What to work on:
Copy only this: the line containing "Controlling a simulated", the line containing "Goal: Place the", and every line between them, exactly as written.

Provided entries:
★ ★ ★

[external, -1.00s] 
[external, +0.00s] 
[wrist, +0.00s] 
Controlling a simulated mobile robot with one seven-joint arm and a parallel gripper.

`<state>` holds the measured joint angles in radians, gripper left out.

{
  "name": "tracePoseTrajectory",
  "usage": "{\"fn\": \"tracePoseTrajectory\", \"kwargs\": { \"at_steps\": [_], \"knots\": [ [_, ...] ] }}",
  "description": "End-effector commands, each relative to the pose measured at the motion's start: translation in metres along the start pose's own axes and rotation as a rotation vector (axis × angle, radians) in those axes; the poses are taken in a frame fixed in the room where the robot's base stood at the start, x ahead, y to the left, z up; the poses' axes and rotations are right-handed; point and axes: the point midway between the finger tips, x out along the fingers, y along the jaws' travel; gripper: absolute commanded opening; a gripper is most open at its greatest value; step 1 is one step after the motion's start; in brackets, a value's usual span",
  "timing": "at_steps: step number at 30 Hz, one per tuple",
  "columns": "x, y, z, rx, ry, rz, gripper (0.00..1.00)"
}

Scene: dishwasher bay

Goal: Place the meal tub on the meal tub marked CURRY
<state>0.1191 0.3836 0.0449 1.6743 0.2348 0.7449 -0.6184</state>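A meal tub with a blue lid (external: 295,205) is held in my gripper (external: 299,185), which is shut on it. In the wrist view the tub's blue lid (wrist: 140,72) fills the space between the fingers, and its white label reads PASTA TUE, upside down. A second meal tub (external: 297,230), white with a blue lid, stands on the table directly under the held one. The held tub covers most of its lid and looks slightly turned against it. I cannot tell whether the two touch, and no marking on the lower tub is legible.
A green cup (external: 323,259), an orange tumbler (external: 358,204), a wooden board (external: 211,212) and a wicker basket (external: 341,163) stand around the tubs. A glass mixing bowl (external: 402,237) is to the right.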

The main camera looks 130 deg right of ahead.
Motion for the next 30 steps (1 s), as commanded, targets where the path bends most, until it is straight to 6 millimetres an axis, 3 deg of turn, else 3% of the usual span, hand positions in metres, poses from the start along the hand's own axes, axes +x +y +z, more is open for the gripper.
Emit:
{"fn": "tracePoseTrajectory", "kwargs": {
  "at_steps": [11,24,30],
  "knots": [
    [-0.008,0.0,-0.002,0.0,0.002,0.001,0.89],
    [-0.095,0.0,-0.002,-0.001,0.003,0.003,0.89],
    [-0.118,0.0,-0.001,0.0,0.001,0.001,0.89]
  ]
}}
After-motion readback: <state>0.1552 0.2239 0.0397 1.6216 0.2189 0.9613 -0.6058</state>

★ ★ ★

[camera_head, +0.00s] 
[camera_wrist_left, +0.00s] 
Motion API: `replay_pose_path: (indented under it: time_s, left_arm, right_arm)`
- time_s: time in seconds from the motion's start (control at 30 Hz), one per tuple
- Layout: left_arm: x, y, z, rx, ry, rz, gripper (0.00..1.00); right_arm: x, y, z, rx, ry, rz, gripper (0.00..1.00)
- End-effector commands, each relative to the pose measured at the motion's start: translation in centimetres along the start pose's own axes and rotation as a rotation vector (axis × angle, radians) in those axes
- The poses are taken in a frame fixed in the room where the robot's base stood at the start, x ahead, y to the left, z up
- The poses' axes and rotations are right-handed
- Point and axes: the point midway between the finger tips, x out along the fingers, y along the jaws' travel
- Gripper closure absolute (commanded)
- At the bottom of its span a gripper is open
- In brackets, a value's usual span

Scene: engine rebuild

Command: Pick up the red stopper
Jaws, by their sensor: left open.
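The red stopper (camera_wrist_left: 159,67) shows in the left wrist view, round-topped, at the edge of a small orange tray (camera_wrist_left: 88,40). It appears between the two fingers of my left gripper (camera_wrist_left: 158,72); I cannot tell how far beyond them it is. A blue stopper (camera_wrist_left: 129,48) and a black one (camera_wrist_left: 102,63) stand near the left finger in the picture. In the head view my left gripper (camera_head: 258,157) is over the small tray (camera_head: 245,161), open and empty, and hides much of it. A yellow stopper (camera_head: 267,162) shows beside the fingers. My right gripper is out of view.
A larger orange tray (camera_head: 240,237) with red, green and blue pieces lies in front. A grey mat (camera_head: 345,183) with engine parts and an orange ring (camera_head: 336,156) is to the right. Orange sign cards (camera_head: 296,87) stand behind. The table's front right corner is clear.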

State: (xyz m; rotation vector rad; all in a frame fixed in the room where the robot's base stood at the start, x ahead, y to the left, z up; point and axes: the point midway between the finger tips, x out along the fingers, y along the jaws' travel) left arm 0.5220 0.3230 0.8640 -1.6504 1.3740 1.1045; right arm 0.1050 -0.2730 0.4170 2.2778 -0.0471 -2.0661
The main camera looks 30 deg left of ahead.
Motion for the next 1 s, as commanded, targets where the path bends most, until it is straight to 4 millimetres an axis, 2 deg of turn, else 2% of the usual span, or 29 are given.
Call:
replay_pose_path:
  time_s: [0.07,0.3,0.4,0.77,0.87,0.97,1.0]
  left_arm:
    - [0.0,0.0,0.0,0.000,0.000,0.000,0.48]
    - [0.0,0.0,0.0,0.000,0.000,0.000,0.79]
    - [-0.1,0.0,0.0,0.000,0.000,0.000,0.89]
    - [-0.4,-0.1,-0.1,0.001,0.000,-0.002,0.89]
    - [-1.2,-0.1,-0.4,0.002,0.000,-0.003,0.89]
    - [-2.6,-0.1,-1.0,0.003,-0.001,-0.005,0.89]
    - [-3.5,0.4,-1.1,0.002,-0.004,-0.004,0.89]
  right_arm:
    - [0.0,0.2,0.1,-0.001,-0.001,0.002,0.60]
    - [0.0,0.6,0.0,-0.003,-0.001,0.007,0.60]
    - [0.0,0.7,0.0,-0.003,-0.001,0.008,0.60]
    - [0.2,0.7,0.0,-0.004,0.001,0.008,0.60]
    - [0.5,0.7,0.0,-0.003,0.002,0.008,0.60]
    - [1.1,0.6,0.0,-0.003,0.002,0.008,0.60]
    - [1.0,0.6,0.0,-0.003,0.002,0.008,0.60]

★ ★ ★

Completed task:
Controlling a simulated mobile robot with one seven-joint arm and a parallel gripper.

`<state>` holds the measured joint angles in radians, gripper left out.

{
  "name": "tracePoseTrajectory",
  "usage": "{\"fn\": \"tracePoseTrajectory\", \"kwargs\": { \"at_steps\": [_], \"knots\": [ [_, ...] ] }}",
  "description": "End-effector commands, each relative to the pose measured at the motion's start: translation in metres along the start pose's own axes and rotation as a rotation vector (axis × angle, radians) in those axes; the poses are taken in a frame fixed in the room where the robot's base stood at the start, x ahead, y to the left, z up; the poses' axes and rotations are right-handed; point and axes: the point midway between the finger tips, x out along the fingers, y along the jaws' travel; gripper: absolute commanded opening; a gripper is most open at its greatest value; step 1 is one step after the motion's start; in brackets, a value's usual span",
  "timing": "at_steps: step number at 30 Hz, one per tuple",
  "columns": "x, y, z, rx, ry, rz, gripper (0.00..1.00)"
}

Scene: dishwasher bay

Goal: Place the meal tub on the meal tub marked CURRY

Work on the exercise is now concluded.